Dataset content
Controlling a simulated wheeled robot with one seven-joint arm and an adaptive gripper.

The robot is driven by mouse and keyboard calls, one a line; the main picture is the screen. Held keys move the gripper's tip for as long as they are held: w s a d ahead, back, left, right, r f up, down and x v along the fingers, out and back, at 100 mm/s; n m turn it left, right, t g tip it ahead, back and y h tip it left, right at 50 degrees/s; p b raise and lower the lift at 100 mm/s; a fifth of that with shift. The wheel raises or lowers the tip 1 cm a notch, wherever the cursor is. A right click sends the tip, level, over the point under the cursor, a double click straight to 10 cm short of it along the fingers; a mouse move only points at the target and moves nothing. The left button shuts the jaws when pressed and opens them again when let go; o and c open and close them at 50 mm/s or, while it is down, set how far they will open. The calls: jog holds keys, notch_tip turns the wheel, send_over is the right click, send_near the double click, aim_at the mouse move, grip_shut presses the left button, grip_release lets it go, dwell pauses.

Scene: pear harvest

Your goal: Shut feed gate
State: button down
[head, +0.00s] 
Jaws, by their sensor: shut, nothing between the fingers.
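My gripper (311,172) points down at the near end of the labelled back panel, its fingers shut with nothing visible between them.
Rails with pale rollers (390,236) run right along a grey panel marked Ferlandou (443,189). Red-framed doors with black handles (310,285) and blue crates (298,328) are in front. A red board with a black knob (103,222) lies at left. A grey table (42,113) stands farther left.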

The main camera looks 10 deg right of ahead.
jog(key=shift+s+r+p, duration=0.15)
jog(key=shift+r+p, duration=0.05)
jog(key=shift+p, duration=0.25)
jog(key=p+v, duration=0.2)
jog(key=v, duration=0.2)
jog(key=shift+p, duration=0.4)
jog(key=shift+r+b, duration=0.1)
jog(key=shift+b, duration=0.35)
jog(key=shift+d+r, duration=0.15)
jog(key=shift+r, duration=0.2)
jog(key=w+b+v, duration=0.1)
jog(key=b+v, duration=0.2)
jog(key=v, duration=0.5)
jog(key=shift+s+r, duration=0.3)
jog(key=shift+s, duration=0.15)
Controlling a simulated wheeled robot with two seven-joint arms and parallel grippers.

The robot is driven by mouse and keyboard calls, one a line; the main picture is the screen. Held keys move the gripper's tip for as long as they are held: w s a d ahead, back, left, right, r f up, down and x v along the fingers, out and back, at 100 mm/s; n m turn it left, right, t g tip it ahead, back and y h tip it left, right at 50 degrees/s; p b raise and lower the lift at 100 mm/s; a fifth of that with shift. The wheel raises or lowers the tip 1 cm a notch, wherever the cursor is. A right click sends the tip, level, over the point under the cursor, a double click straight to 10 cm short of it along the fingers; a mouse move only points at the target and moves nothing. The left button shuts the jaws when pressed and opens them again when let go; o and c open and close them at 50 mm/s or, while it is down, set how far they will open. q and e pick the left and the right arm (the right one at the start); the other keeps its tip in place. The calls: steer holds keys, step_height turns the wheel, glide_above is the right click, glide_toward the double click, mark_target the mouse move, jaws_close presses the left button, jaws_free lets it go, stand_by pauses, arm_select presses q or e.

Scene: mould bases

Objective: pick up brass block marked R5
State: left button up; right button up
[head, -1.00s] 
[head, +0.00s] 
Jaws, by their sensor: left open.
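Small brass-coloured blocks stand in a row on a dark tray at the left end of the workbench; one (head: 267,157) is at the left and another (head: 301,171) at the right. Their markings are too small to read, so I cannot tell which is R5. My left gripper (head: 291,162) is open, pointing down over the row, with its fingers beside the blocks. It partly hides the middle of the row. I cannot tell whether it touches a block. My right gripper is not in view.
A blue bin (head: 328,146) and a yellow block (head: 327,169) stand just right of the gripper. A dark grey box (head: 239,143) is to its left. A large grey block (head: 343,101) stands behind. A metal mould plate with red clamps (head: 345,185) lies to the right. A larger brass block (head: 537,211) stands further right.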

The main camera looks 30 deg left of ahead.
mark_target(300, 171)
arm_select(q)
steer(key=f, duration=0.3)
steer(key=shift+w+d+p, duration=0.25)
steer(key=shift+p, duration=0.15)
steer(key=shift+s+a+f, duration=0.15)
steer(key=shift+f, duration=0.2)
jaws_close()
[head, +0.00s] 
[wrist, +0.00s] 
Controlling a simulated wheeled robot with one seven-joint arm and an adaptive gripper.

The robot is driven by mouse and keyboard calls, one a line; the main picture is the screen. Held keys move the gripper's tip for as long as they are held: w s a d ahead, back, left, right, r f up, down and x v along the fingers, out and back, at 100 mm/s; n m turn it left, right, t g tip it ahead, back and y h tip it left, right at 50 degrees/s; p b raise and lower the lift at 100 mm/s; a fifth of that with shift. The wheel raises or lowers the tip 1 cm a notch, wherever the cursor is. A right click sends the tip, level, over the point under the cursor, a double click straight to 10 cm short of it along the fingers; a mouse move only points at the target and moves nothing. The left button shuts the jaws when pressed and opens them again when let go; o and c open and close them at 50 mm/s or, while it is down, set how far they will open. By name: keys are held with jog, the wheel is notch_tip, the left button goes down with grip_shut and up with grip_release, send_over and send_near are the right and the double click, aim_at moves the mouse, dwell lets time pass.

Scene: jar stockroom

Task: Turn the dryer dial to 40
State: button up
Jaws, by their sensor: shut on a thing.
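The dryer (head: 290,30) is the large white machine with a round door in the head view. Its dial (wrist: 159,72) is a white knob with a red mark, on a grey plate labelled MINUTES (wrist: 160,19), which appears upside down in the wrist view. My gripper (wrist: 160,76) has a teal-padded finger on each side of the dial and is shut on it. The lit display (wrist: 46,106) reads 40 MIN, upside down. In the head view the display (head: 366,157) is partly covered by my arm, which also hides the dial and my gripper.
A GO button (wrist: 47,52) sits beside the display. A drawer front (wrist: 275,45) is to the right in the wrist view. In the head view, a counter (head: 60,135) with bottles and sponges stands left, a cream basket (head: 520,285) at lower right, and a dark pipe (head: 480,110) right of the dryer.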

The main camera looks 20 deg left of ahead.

Exercise task
Transcribe all the entries, keeping each one exactly as it is.

Task result
Controlling a simulated wheeled robot with one seven-joint arm and an adaptive gripper.

The robot is driven by mouse and keyboard calls, one a line; the main picture is the screen. Held keys move the gripper's tip for as long as they are held: w s a d ahead, back, left, right, r f up, down and x v along the fingers, out and back, at 100 mm/s; n m turn it left, right, t g tip it ahead, back and y h tip it left, right at 50 degrees/s; p b raise and lower the lift at 100 mm/s; a fifth of that with shift. The wheel raises or lowers the tip 1 cm a notch, wherever the cursor is. A right click sends the tip, level, over the point under the cursor, a double click straight to 10 cm short of it along the fingers; a mouse move only points at the target and moves nothing. The left button shuts the jaws when pressed and opens them again when let go; o and c open and close them at 50 mm/s or, while it is down, set how far they will open. The calls: jog holds keys, notch_tip turns the wheel, send_over is the right click, send_near the double click, aim_at the mouse move, grip_shut presses the left button, grip_release lets it go, dwell pauses.

Scene: pear harvest

Your goal: Shut feed gate
State: button down
[head, +0.00s] 
Jaws, by their sensor: shut, nothing between the fingers.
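My gripper (311,172) points down at the near end of the labelled back panel, its fingers shut with nothing visible between them.
Rails with pale rollers (390,236) run right along a grey panel marked Ferlandou (443,189). Red-framed doors with black handles (310,285) and blue crates (298,328) are in front. A red board with a black knob (103,222) lies at left. A grey table (42,113) stands farther left.

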The main camera looks 10 deg right of ahead.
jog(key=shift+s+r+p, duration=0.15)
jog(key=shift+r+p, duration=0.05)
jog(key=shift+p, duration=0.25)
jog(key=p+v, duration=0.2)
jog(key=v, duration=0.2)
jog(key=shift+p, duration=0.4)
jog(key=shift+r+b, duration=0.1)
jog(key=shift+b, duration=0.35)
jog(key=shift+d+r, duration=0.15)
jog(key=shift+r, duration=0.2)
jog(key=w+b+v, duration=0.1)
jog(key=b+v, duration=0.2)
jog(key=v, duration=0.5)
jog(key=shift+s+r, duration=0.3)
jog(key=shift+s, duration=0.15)
Controlling a simulated wheeled robot with two seven-joint arms and parallel grippers.

The robot is driven by mouse and keyboard calls, one a line; the main picture is the screen. Held keys move the gripper's tip for as long as they are held: w s a d ahead, back, left, right, r f up, down and x v along the fingers, out and back, at 100 mm/s; n m turn it left, right, t g tip it ahead, back and y h tip it left, right at 50 degrees/s; p b raise and lower the lift at 100 mm/s; a fifth of that with shift. The wheel raises or lowers the tip 1 cm a notch, wherever the cursor is. A right click sends the tip, level, over the point under the cursor, a double click straight to 10 cm short of it along the fingers; a mouse move only points at the target and moves nothing. The left button shuts the jaws when pressed and opens them again when let go; o and c open and close them at 50 mm/s or, while it is down, set how far they will open. q and e pick the left and the right arm (the right one at the start); the other keeps its tip in place. The calls: steer holds keys, step_height turns the wheel, glide_above is the right click, glide_toward the double click, mark_target the mouse move, jaws_close presses the left button, jaws_free lets it go, stand_by pauses, arm_select presses q or e.

Scene: mould bases

Objective: pick up brass block marked R5
State: left button up; right button up
[head, -1.00s] 
[head, +0.00s] 
Jaws, by their sensor: left open.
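Small brass-coloured blocks stand in a row on a dark tray at the left end of the workbench; one (head: 267,157) is at the left and another (head: 301,171) at the right. Their markings are too small to read, so I cannot tell which is R5. My left gripper (head: 291,162) is open, pointing down over the row, with its fingers beside the blocks. It partly hides the middle of the row. I cannot tell whether it touches a block. My right gripper is not in view.
A blue bin (head: 328,146) and a yellow block (head: 327,169) stand just right of the gripper. A dark grey box (head: 239,143) is to its left. A large grey block (head: 343,101) stands behind. A metal mould plate with red clamps (head: 345,185) lies to the right. A larger brass block (head: 537,211) stands further right.

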The main camera looks 30 deg left of ahead.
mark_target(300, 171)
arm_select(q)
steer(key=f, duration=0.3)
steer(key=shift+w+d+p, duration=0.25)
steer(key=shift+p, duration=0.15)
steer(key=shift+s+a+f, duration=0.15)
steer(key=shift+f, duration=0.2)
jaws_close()
[head, +0.00s] 
[wrist, +0.00s] 
Controlling a simulated wheeled robot with one seven-joint arm and an adaptive gripper.

The robot is driven by mouse and keyboard calls, one a line; the main picture is the screen. Held keys move the gripper's tip for as long as they are held: w s a d ahead, back, left, right, r f up, down and x v along the fingers, out and back, at 100 mm/s; n m turn it left, right, t g tip it ahead, back and y h tip it left, right at 50 degrees/s; p b raise and lower the lift at 100 mm/s; a fifth of that with shift. The wheel raises or lowers the tip 1 cm a notch, wherever the cursor is. A right click sends the tip, level, over the point under the cursor, a double click straight to 10 cm short of it along the fingers; a mouse move only points at the target and moves nothing. The left button shuts the jaws when pressed and opens them again when let go; o and c open and close them at 50 mm/s or, while it is down, set how far they will open. By name: keys are held with jog, the wheel is notch_tip, the left button goes down with grip_shut and up with grip_release, send_over and send_near are the right and the double click, aim_at moves the mouse, dwell lets time pass.

Scene: jar stockroom

Task: Turn the dryer dial to 40
State: button up
Jaws, by their sensor: shut on a thing.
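The dryer (head: 290,30) is the large white machine with a round door in the head view. Its dial (wrist: 159,72) is a white knob with a red mark, on a grey plate labelled MINUTES (wrist: 160,19), which appears upside down in the wrist view. My gripper (wrist: 160,76) has a teal-padded finger on each side of the dial and is shut on it. The lit display (wrist: 46,106) reads 40 MIN, upside down. In the head view the display (head: 366,157) is partly covered by my arm, which also hides the dial and my gripper.
A GO button (wrist: 47,52) sits beside the display. A drawer front (wrist: 275,45) is to the right in the wrist view. In the head view, a counter (head: 60,135) with bottles and sponges stands left, a cream basket (head: 520,285) at lower right, and a dark pipe (head: 480,110) right of the dryer.

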The main camera looks 20 deg left of ahead.

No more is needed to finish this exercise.